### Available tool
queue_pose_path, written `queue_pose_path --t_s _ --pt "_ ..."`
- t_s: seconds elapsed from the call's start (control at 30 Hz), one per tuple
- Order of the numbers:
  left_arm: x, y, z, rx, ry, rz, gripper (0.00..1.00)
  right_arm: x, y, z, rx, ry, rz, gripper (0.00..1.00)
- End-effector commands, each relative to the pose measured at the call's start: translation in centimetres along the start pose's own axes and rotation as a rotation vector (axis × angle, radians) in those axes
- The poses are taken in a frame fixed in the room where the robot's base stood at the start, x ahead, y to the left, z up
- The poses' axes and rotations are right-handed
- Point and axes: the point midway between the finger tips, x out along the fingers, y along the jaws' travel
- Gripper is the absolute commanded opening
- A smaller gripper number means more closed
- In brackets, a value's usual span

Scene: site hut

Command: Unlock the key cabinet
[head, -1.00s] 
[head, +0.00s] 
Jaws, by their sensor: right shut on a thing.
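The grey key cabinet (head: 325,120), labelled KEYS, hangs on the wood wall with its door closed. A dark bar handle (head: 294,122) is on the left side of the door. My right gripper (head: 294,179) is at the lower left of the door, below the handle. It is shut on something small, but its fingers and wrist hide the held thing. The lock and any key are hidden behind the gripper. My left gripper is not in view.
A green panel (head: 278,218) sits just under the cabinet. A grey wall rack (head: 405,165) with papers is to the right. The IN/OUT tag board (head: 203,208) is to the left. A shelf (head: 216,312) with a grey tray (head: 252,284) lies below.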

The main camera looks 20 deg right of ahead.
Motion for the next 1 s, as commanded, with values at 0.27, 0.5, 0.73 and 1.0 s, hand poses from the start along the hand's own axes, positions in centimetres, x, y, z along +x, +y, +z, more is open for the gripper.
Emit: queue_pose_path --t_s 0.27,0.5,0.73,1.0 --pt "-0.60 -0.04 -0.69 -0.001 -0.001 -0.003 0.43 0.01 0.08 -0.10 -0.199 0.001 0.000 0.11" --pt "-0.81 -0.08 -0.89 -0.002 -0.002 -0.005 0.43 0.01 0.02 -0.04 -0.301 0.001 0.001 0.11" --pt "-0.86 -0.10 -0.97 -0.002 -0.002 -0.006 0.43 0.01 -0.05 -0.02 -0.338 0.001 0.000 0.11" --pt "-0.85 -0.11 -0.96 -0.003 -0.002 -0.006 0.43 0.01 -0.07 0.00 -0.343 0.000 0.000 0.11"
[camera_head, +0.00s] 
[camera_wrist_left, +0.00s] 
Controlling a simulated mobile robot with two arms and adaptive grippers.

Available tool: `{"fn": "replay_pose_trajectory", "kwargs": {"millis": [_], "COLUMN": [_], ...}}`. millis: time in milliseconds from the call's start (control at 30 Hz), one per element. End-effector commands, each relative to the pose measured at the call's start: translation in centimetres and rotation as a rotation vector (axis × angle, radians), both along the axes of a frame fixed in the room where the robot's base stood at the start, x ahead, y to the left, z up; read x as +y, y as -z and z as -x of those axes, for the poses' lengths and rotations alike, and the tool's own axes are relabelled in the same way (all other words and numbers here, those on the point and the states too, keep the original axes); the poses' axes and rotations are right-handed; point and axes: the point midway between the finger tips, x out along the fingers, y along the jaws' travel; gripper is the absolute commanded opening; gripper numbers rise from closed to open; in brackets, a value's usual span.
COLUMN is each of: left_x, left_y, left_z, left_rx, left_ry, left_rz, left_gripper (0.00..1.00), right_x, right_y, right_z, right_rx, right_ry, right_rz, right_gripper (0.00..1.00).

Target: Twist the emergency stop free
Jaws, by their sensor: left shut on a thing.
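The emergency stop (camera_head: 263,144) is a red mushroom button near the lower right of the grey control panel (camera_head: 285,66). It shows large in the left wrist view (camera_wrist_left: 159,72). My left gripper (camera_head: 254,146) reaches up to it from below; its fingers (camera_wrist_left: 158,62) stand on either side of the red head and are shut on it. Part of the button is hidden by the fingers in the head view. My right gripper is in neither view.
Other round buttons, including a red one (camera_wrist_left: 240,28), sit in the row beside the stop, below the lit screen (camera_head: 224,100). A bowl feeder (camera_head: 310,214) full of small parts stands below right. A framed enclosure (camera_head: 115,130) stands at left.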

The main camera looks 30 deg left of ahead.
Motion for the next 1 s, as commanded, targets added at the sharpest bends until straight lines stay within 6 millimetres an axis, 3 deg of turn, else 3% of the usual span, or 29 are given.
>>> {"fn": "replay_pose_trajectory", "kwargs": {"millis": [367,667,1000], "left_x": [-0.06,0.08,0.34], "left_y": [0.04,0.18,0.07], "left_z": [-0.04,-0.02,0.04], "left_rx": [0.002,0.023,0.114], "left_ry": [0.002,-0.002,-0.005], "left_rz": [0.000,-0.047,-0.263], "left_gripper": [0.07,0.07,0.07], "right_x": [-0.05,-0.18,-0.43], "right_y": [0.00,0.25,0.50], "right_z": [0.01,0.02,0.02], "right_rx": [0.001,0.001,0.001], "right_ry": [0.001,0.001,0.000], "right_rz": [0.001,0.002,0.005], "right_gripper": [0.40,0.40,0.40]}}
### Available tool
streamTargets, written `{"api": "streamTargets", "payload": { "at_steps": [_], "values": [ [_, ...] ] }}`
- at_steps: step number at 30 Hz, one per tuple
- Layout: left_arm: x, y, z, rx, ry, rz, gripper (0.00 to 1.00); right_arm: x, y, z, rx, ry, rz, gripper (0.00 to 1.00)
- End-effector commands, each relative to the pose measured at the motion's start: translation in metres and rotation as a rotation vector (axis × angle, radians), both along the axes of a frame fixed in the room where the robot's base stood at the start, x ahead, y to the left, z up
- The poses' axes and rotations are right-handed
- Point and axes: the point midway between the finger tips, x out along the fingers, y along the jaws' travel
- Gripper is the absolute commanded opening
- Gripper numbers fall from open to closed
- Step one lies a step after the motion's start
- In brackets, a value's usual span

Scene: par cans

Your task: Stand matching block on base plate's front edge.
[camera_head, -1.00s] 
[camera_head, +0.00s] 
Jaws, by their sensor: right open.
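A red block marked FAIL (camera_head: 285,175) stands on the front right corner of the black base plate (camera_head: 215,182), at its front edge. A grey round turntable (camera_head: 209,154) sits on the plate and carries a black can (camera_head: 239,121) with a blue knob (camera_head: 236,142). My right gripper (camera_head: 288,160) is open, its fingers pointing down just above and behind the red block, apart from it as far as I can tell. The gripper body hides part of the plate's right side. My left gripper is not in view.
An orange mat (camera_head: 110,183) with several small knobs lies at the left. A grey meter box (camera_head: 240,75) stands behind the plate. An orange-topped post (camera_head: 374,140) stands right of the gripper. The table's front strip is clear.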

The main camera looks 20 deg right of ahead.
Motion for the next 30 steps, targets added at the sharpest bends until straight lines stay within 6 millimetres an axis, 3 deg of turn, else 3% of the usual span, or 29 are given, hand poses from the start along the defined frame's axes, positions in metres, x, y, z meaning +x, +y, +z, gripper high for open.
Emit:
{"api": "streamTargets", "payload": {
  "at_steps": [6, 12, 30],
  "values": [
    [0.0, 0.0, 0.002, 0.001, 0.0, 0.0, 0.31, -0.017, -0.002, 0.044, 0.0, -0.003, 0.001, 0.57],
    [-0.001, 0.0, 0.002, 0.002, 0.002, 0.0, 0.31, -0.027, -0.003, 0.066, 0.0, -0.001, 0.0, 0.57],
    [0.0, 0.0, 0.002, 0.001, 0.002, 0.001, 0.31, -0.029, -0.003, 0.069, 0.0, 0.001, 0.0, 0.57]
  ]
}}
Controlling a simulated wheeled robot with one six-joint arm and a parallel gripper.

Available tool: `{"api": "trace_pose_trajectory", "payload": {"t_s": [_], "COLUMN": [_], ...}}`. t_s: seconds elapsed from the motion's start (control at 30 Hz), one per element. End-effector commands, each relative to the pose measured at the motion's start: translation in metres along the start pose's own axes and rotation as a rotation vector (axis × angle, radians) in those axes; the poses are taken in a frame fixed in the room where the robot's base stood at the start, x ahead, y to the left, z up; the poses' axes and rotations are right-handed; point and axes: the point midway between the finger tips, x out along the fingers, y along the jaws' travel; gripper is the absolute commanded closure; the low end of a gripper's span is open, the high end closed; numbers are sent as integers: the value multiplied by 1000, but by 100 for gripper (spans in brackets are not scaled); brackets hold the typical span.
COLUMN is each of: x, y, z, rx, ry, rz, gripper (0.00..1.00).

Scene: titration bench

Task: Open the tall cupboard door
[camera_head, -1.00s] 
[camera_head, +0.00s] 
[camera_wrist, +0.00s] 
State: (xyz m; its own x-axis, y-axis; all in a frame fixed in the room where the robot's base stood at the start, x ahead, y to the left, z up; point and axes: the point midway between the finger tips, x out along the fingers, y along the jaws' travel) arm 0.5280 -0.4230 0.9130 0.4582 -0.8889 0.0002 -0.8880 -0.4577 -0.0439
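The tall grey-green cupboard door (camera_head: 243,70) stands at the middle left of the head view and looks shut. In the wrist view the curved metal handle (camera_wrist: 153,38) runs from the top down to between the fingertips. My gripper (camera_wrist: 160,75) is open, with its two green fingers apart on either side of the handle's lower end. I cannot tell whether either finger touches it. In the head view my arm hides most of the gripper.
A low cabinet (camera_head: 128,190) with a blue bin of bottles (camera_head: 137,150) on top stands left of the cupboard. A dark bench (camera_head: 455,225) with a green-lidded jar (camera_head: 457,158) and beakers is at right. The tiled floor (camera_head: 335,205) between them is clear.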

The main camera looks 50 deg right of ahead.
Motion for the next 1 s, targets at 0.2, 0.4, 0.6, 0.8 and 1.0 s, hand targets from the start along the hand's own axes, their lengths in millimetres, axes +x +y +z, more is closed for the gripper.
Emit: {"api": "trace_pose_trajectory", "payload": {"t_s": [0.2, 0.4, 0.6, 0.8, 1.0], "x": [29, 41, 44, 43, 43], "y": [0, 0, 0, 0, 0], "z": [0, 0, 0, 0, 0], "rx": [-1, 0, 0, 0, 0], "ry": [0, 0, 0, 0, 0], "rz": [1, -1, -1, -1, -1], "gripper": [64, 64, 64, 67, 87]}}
^^^^^^^^
- WHAT YOU NEED TO DO -
Give exactly the lines from the one with "COLUMN is each of: x, y, z, rx, ry, rz, gripper" to the end of the entries, nothing before them.

- RESULT -
COLUMN is each of: x, y, z, rx, ry, rz, gripper (0.00..1.00).

Scene: titration bench

Task: Open the tall cupboard door
[camera_head, -1.00s] 
[camera_head, +0.00s] 
[camera_wrist, +0.00s] 
State: (xyz m; its own x-axis, y-axis; all in a frame fixed in the room where the robot's base stood at the start, x ahead, y to the left, z up; point and axes: the point midway between the finger tips, x out along the fingers, y along the jaws' travel) arm 0.5280 -0.4230 0.9130 0.4582 -0.8889 0.0002 -0.8880 -0.4577 -0.0439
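The tall grey-green cupboard door (camera_head: 243,70) stands at the middle left of the head view and looks shut. In the wrist view the curved metal handle (camera_wrist: 153,38) runs from the top down to between the fingertips. My gripper (camera_wrist: 160,75) is open, with its two green fingers apart on either side of the handle's lower end. I cannot tell whether either finger touches it. In the head view my arm hides most of the gripper.
A low cabinet (camera_head: 128,190) with a blue bin of bottles (camera_head: 137,150) on top stands left of the cupboard. A dark bench (camera_head: 455,225) with a green-lidded jar (camera_head: 457,158) and beakers is at right. The tiled floor (camera_head: 335,205) between them is clear.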

The main camera looks 50 deg right of ahead.
Motion for the next 1 s, targets at 0.2, 0.4, 0.6, 0.8 and 1.0 s, hand targets from the start along the hand's own axes, their lengths in millimetres, axes +x +y +z, more is closed for the gripper.
Emit: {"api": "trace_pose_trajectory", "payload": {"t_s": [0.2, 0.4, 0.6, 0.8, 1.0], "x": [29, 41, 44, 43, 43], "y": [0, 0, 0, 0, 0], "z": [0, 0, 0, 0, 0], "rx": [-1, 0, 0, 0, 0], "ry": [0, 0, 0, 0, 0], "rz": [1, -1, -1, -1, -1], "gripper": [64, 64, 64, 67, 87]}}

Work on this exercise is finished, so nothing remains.